Is this one of the worst games of all time? Personally, I'm going to say no, but I can see where someone could argue for it. Would I say it's one of the worst adventure and/or space simulation games ever? Adventure, no, any game that I can finish within 6 hours is not near that list. Space simulation, maybe. I haven't played enough yet to know if something like this would qualify. The thing is, to be one of the worst games you really have to have hated it.

I don't hate Inca II, I am confused by it. It doesn't know if it wants to be as crazy as the original or just a space opera game with an Incan theme, starting off somewhat mundanely before going into utter insanity. The space combat sucks, but somehow two people who sucked at it managed to bumble their way into winning it. Even the more chaotic battles. The adventure game sections, even when they come off as reasonable, manage to make themselves seem convoluted.

It's not something I'll ever have a bugbear about, but it just leaves me scratching my head. Why did they do this, and why did they do this that way? A lot of good time was spent on this game, and nothing ever really tied it together. More than any other Coktel Vision game, I want to know what was going on behind the scenes. I understand where other games are starting and going, at least vaguely, this feels like three different plots tied together. Why the ending? Why the ending?
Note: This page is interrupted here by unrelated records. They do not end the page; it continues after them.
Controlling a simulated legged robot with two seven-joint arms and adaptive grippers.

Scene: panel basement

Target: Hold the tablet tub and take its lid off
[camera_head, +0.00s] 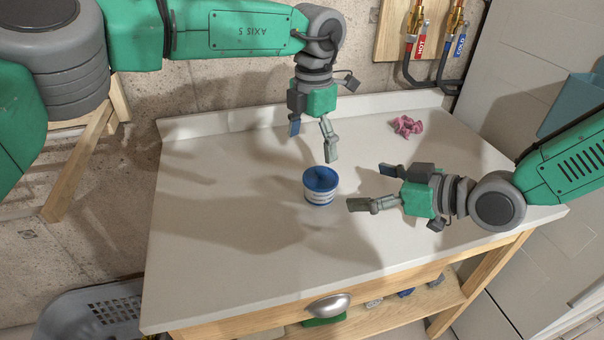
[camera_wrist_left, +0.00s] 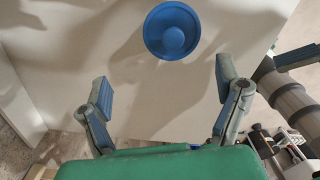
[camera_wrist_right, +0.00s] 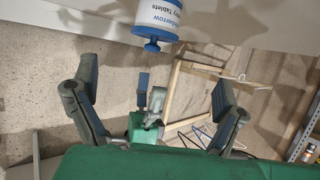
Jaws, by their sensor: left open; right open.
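The tablet tub (camera_head: 320,196) stands upright on the worktop, white with a printed label. Its blue lid (camera_head: 321,178) with a round knob is on it. The lid shows from above in the left wrist view (camera_wrist_left: 172,30), beyond the fingertips. In the right wrist view the tub's labelled side (camera_wrist_right: 158,14) shows at the top edge. My left gripper (camera_head: 312,142) is open and empty, above and behind the tub, pointing down. My right gripper (camera_head: 368,188) is open and empty, to the right of the tub, with its fingers toward it. Neither gripper visibly touches the tub.
A crumpled pink cloth (camera_head: 406,126) lies at the back right of the white worktop (camera_head: 220,250). A wall board with pipes and red and blue tags (camera_head: 420,45) is behind. A grey basket (camera_head: 95,312) is at the lower left. The worktop's left and front are clear.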

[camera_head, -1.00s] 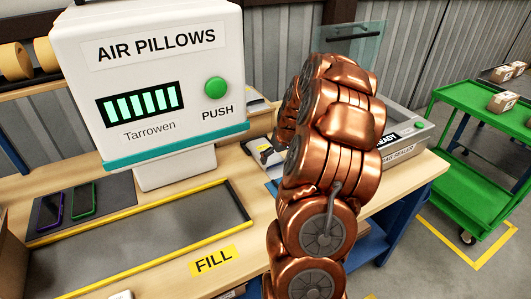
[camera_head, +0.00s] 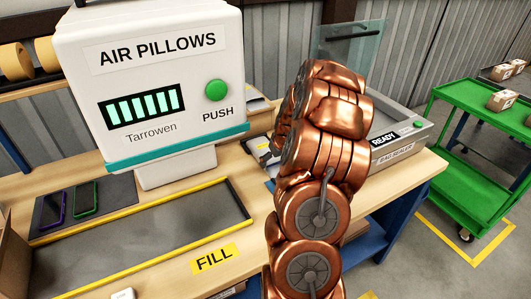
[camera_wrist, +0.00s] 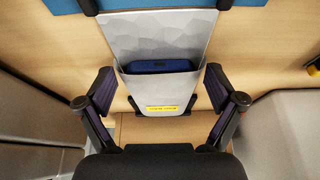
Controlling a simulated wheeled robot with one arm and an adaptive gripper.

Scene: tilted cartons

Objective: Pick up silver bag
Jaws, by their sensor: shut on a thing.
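The silver bag (camera_wrist: 159,92) is in the middle of the wrist view, its top part reaching up toward a blue surface. A dark blue item (camera_wrist: 158,66) shows in its open pocket, and a yellow label (camera_wrist: 161,109) is near its lower edge. My gripper (camera_wrist: 160,87) is shut on the bag, one finger at its left side and one at its right. In the head view my copper arm hides the gripper, and I cannot make out the bag there.
The air pillow machine (camera_head: 170,90) stands left of my arm, above a yellow-edged fill tray (camera_head: 125,245). Two phones (camera_head: 85,198) lie on a dark mat at left. The bag sealer (camera_head: 395,150) is right of my arm. A green cart (camera_head: 480,180) stands farther right.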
The next, and final Coktel Vision space game is 1995's The Last Dynasty, which by my current reckoning, will be played along whenever TAG covers it in 1995, assuming it's another adventure/action hybrid like the past four. Other Coktel Vision games will probably be played when I get to the years they're released in and whether or not they're actually worth playing here, I think only a couple are fully within my interest. For now though, it's time to return to Rejection, and not a moment too soon.